Seismic characterization of mantle flow in subduction systems: Can we resolve a hydrated mantle wedge?

Abstract

This study provides new constraints on the resolvability of mantle flow in subduction zone settings as inferred by observations of seismic anisotropy. We are motivated by the broad range of shear wave splitting observations in subduction systems that suggest complex flow geometries, changes in the deformation state of mantle minerals, or a combination of both. While shear wave splitting fast polarization directions are typically interpreted as a proxy for flow or maximum finite extension, experimental studies suggest that olivine slip systems change under higher stress and hydration states, conditions likely appropriate for subduction systems. In this study, we predict shear wave splitting as a result of mantle silicate lattice-preferred orientation development in steady-state two-dimensional mantle flow models using a textural development theory that incorporates the combined effects of intracrystalline slip and dynamic recrystallization. We utilize the resulting textures to predict shear wave splitting for populations of seismic raypaths traversing the model within the subduction zone mantle wedge. The results of our study demonstrate that combined observations of variations in fast polarization directions and splitting times make it possible to resolve a shift from anhydrous to hydrous mantle insubduction zone settings provided very good sampling of the mantle wedge. Our models are generally consistent with observed splitting variations for several subduction zones with dense data sampling, including Tonga, Japan, and Kamchatka. The implications of our work suggest that, provided adequate data sampling, shear wave splitting measurements can provide the necessary information to evaluate potential competing effects between variations in mantle flow direction and changes in the stress and hydration states of subduction zone mantle wedges.

Introduction

As part of the convective system that mobilizes Earth's mantle, subduction zones are one of the key expressions of plate tectonics.
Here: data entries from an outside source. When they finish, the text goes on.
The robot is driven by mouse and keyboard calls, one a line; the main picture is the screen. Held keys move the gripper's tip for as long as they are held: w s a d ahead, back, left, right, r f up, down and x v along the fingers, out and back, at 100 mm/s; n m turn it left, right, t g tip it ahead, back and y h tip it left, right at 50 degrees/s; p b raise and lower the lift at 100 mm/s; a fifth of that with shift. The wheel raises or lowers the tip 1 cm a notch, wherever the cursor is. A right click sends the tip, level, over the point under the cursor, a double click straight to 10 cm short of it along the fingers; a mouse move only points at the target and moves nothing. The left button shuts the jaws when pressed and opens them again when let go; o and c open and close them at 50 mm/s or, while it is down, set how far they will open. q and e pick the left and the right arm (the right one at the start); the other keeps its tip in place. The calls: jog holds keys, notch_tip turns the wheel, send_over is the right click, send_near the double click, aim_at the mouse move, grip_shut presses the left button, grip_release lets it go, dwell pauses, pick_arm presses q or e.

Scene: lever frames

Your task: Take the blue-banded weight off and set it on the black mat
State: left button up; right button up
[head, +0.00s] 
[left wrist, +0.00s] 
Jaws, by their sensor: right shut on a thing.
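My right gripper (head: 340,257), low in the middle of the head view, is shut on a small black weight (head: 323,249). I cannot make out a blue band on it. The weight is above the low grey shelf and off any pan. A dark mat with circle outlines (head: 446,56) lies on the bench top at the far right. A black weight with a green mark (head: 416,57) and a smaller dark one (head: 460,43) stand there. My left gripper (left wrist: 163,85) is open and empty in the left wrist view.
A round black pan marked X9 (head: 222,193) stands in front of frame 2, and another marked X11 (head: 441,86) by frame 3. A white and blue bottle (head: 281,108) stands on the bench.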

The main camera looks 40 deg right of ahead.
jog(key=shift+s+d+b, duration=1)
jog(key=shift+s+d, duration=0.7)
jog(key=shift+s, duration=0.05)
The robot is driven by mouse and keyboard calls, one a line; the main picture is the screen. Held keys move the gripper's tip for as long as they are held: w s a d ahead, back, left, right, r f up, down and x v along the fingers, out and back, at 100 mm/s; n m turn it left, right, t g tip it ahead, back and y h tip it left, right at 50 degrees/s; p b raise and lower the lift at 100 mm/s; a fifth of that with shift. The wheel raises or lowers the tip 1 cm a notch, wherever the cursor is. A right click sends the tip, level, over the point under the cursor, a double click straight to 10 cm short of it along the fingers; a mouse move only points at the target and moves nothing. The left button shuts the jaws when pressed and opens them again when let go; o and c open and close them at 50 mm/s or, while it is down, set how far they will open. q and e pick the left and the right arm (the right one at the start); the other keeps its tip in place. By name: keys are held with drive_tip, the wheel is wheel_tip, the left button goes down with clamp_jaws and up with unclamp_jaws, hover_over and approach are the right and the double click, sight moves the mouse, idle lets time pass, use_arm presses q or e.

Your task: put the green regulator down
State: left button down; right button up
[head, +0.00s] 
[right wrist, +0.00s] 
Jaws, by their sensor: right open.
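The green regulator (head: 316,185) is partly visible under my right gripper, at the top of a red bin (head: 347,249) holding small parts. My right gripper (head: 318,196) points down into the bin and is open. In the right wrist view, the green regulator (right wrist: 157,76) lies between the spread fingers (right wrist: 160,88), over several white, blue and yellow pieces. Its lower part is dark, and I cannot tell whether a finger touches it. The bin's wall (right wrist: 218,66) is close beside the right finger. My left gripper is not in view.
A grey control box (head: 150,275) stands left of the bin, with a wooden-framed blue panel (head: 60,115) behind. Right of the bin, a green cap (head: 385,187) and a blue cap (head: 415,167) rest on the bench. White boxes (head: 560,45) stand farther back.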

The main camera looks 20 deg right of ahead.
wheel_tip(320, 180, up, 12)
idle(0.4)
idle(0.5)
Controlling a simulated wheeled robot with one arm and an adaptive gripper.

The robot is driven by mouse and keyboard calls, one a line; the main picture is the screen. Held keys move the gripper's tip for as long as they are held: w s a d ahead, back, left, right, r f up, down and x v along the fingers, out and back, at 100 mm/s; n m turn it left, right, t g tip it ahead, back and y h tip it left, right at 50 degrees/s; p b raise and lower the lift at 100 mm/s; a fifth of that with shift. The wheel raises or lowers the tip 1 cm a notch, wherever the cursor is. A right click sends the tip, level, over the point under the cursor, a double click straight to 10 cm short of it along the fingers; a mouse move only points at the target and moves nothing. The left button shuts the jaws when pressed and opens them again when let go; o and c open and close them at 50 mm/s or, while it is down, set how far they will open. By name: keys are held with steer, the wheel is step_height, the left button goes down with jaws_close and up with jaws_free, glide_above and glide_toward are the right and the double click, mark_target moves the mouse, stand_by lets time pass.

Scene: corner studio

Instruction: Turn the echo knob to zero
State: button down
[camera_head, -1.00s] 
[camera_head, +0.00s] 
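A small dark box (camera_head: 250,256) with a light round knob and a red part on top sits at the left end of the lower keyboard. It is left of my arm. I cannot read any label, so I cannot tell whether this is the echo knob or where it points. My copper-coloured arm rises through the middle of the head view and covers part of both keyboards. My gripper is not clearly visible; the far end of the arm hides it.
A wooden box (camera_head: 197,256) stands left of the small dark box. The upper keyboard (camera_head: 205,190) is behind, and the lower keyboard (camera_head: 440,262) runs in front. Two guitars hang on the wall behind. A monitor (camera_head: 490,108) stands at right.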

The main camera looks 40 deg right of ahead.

Convergent margins represent an important setting to study the processes of arc volcanism, seismicity, and deformation, which are influenced by thermal, rheological, and compositional factors. In particular, understanding the relationship between deformation and resulting fabric in the mantle wedge between subducting and overriding lithospheric plates is essential to improving our understanding of the subduction factory. Significant progress in constraining mantle wedge processes has been made from seismological observations, mineral physics experiments, and geodynamic models [1], [2], [3], [4], [5], but linking results from these fields remains a significant challenge. Of particular importance is providing an improved understanding of the influence of mantle hydration and its effects on inferring mantle wedge deformation using seismic observations [6], [7].

Subduction zones exhibit a broad range of mantle seismic anisotropy observations which are inferred to express dominant deformational processes in this tectonic setting. A particularly well-studied manifestation of seismic anisotropy is shear wave splitting (SWS). Observations of SWS are comprised of a fast polarization direction, which reflects the orientation of fabric, and a splitting time, which reflects the organization and strength of the fabric. In many cases, a range of fast polarization directions has been documented within the same subduction system, such as in Tonga (e.g., [8], [9], [10]), Japan (e.g., [11], [12]), Kamchatka (e.g., [13], [14]), and South America (e.g., [15], [16], [17]) (Fig. 1). These sometimes discrepant observations hint at the complex array of dynamic processes that occur near subduction zones.

Seismic anisotropy in the mantle is generally assumed to be the result of lattice-preferred orientation (LPO) of mantle minerals such as olivine. For systems with little or no hydration, LPO of olivine a-axes (the seismically fastest axis for shear waves) are assumed to be aligned with the direction of flow in the dislocation creep regime (e.g., [18], [19]). Conversely, experimental studies suggest that olivine slip systems change under higher stresses and hydration states [4]. Since some subduction zones are likely regions of high stress and hydration (e.g., [20]), the development of olivine LPO in these regions may be significantly different [4], [21], [22].

An extensive range of models for subduction zone flow and deformation have been developed (e.g., [23], [24], [25], [26]). While important advances have been made to connect deformation in flow models with seismic anisotropy observations (e.g., [9], [27]), more detailed links between geodynamical models and observed seismic anisotropy for subduction zones can yield significantly improved insight into SWS observations. Additionally, understanding the role mantle hydration plays in seismic anisotropy development due to deformation can improve interpretations of shear wave splitting parameters. Here we provide important new connections between subduction zone flow models and the seismic manifestation of flow for a range of hydration states in the mantle.

In this study, we examine the connections between dynamic flow models and seismic anisotropy to interpret deformation in subduction systems. We assume that the bulk of observed seismic anisotropy in subduction zones likely results from fabric in the mantle wedge and focus on wedge deformation as imaged by seismic anisotropy observations. To provide intuition regarding how a shift from anhydrous to hydrous olivine is manifested in shear wave splitting observations, we examine simple shear models with a first order transition in olivine hydration state. We then apply this approach to determine the patterns of shear wave splitting measurements that would develop from a hydrated wedge by examining a range of models with anhydrous and hydrated mantle wedge regions. Finally, we relate our results to subduction zones around the Pacific Rim to evaluate SWS observations in these regions.